Poetic Justice and Legal Justice: More on Authoritarianism and the Rule of Law

March 25, 2023

Photo by Diego Caumont

Poetic Justice and Legal Justice: More on Authoritarianism and the Rule of Law

By Joel Levin

A great deal of literature, films, novels, histories and legends, myths and religious texts, the stories we tell each other in small gatherings on social media or online center on poetic justice. The bad guy or wrongdoer or evil character, seemingly getting away with terrible acts, time and again, to the consternation or even complicity of authorities, gets their rightful dues in the end. They are caught, trapped, or exposed, sometimes ending with arrest, but much more often, in most of the stories, killed, often suffering a long explanation as to why they are being executed before the end. Think of every action film made in Hollywood in the last 100 years. How many ended up with the lousy guy captured and sent to trial? That is different from the story we want to hear. Instead of poetic justice, we want to hear the person getting their dues, the evildoer being administered their stern and remorseless justice.

So, is that justice? Is poetic justice a form of justice? Is it justice in the way where things are set right in the world, balanced out, and returned to their proper order? As the Enlightenment philosopher Georg Hegel suggested, is that what is required to achieve justice? Or is something different going on? Is poetic justice just a mirror of legal justice, but outside the courts? I suggest that it is not. At best, it has some moral justification at the edges, the edges being when the legal system completely breaks down or disappears altogether. Otherwise, it is defensible (almost everything is morally justifiable under certain extreme conditions, the bend of time-space). It is a distinctly inferior product. It is the stuff of self-help, vigilantism, heroic action, and taking matters into one’s own hands: these are the grist of Greek myths, current films, and 3000 years of stories in between, but they lack a crucial component of legal justice, essential to any modern ethical system’s way of thinking. That critical element, unfortunately, is under severe attack in America today. It is the institution of the neutral fact-finder and rule interpreter. In America, it is the blend of judge and jury.

This is not the place – hardly anywhere is the place – to celebrate pure and simple American courts’ injustices. Courts have rushed dockets, faulty procedures, mediocre judges, reluctant juries, grandstanding lawyers, and an imperfect set of remedies at either the civil or the criminal end. Such things happen primarily because the search for the truth, the correct answer, or the proper conclusion is based on fact-finding, which has severe limitations. Limited resources and money, strict time constraints, and complex circumstances give an enormity to the task. It took decades before courts noticed that asbestos kills people, and decades before they figured out that lethal fact for cigarettes and any variety of pollutants. Often, there is not too much evidence, but not enough: the quick identification of a suspect, the conversation remembered differently, the momentary or distracted glance at the traffic light. These fragments must, one way or another, prove sufficient for a judge and jury to reach their conclusions. Yet, that sufficiency is too often not there. That said, the system lumbers along, achieving a surprising amount of justice for anyone who pays attention to what goes on in courthouses.

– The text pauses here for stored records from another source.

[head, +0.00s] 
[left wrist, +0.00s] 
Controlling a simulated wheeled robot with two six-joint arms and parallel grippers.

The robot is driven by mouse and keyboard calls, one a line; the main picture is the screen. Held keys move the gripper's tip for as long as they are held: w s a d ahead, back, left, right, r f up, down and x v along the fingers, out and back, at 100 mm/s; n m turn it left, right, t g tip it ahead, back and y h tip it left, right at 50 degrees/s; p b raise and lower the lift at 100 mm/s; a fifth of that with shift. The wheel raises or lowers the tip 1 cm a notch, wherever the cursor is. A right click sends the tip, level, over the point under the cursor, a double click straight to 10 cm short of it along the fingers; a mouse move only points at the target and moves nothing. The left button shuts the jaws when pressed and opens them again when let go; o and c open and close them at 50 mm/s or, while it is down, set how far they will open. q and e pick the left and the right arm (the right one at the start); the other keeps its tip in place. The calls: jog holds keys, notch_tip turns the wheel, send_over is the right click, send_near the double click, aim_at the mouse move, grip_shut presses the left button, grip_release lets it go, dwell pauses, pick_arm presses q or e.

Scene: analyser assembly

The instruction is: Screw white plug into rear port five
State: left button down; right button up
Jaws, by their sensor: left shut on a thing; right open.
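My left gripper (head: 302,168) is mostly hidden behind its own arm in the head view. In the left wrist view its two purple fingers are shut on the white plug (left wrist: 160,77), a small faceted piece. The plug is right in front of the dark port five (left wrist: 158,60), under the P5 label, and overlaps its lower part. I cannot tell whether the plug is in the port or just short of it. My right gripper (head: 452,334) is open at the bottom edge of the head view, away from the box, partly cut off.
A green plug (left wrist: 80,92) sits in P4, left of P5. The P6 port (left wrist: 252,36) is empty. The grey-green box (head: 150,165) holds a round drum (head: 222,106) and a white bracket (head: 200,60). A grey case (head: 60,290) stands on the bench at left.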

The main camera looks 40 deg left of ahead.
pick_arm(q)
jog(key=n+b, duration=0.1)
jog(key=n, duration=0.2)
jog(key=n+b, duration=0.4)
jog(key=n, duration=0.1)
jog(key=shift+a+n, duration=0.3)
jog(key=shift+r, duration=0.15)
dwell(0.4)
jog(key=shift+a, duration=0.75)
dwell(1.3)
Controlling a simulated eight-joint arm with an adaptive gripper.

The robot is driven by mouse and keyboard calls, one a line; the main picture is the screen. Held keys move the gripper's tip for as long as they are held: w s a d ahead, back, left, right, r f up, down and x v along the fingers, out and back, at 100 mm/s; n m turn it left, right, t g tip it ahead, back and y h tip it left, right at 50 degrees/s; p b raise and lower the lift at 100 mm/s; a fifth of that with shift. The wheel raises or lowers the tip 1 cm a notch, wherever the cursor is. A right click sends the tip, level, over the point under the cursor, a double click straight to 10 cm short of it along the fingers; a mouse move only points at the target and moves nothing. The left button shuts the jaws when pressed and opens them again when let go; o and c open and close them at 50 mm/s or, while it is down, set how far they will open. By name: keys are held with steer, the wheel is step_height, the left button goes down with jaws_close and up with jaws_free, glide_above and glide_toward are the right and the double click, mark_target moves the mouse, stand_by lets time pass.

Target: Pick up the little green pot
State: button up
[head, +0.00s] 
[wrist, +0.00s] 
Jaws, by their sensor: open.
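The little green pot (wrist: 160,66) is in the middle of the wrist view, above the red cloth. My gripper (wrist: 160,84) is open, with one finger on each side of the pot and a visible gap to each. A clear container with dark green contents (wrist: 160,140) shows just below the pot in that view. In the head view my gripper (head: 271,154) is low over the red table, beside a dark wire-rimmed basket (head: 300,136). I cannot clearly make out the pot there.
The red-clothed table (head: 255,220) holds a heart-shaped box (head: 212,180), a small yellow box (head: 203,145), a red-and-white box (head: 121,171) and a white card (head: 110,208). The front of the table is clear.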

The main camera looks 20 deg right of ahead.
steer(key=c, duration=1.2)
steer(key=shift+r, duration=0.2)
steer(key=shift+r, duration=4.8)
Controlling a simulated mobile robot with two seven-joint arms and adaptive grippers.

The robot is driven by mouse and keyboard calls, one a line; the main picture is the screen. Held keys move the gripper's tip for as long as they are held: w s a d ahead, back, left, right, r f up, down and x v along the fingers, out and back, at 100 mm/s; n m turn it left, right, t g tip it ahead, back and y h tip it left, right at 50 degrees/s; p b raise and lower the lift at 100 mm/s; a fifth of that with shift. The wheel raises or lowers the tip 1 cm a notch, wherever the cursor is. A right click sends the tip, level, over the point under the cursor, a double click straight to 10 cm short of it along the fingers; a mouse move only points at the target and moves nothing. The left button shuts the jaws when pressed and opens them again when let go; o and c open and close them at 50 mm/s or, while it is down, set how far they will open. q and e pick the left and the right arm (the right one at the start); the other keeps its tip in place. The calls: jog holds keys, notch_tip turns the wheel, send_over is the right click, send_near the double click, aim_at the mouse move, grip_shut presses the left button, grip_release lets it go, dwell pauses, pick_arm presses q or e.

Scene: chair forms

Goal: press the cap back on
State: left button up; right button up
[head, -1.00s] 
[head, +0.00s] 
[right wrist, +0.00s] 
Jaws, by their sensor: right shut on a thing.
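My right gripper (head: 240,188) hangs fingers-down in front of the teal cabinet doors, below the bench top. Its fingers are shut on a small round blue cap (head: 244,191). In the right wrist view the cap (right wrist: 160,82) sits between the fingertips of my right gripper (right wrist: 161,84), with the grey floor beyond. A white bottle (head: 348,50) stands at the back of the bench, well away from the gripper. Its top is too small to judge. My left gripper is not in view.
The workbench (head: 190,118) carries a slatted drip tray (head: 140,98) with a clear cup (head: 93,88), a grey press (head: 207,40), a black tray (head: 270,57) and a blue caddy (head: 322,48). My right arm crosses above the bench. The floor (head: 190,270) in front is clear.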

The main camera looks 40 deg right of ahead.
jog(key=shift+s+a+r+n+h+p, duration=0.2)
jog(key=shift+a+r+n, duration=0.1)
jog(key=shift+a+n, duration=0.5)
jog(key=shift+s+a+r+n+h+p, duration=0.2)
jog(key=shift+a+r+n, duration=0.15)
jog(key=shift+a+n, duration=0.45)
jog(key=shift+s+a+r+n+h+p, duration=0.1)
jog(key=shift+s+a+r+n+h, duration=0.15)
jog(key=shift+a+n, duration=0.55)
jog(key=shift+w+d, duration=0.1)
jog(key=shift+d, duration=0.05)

Moreover, it has no contenders that offer a better solution. Reform here involves strengthening courts, not attacking them, figuring out better, more efficient, and transparent legal procedures, elevating more able judges, and training and monitoring tempered and informed advocates. Poetic justice is a move in the wrong direction.

That, however, is precisely the move in fashion these days. To begin, we might think of the justice system as being a three-party affair: the first party being the wrongdoer (or “alleged” wrongdoer. We could add “alleged” to almost any scenario), the second party being the victim or their surrogates and supporters; and the third-party, anyone unaffiliated with the first or second-parties. Such a party might be a judge, arbitrator, mediator, or jury. What we have witnessed in recent times, the times of Trump, is a remarkable move. It is a move from attacking legal justice, essentially third-party justice, to second-party justice meted out at the hands of the victim (remember the caution of the word “alleged”). 

 There is a further move. The essence of Trumpian victimization is first-party pseudo-justice, where the wrongdoers themselves attack the notion of legal justice. The move or turn from 3rd to 2nd to 1st party justice, or more accurately, the blurring of the latter two, is, in fact, the authoritarian turn. All so-called victims are reduced to being the same: real victims would be victims and fraudulent victims alike. Ethical and factual, and legal realities collapse. The trauma of being shot is no different from the trauma of having to shoot someone, and the consequences of being a victim of a crime are no different from the consequences of being indicted and arrested for that crime. Everyone is a victim, and no one is a perpetrator. The nightmare fantasies of Kafka and Orwell become daytime realities.

A brief review, then, of what we might see as the Trumpian revolution, a revolution acting in the spirit of any number of others, beginning distantly, with perhaps Alcibiades in ancient Athens, but more recognizably in recent years by Mussolini, the Nazis, Mao, the Khmer Rouge, Rwanda and a variety of lesser (but still lethal to anyone in their way) players from sub-Saharan Africa to Latin America to occasional appearances in Europe. We see this as grievance politics, brought on behalf of those either with genuine pre-existing complaints against the system, the government, or groups in power (for example, ethnic minorities, women, residents of neglected areas of a country, or those impoverished) or those who have exaggerated, de minimus or illusory deprivations. 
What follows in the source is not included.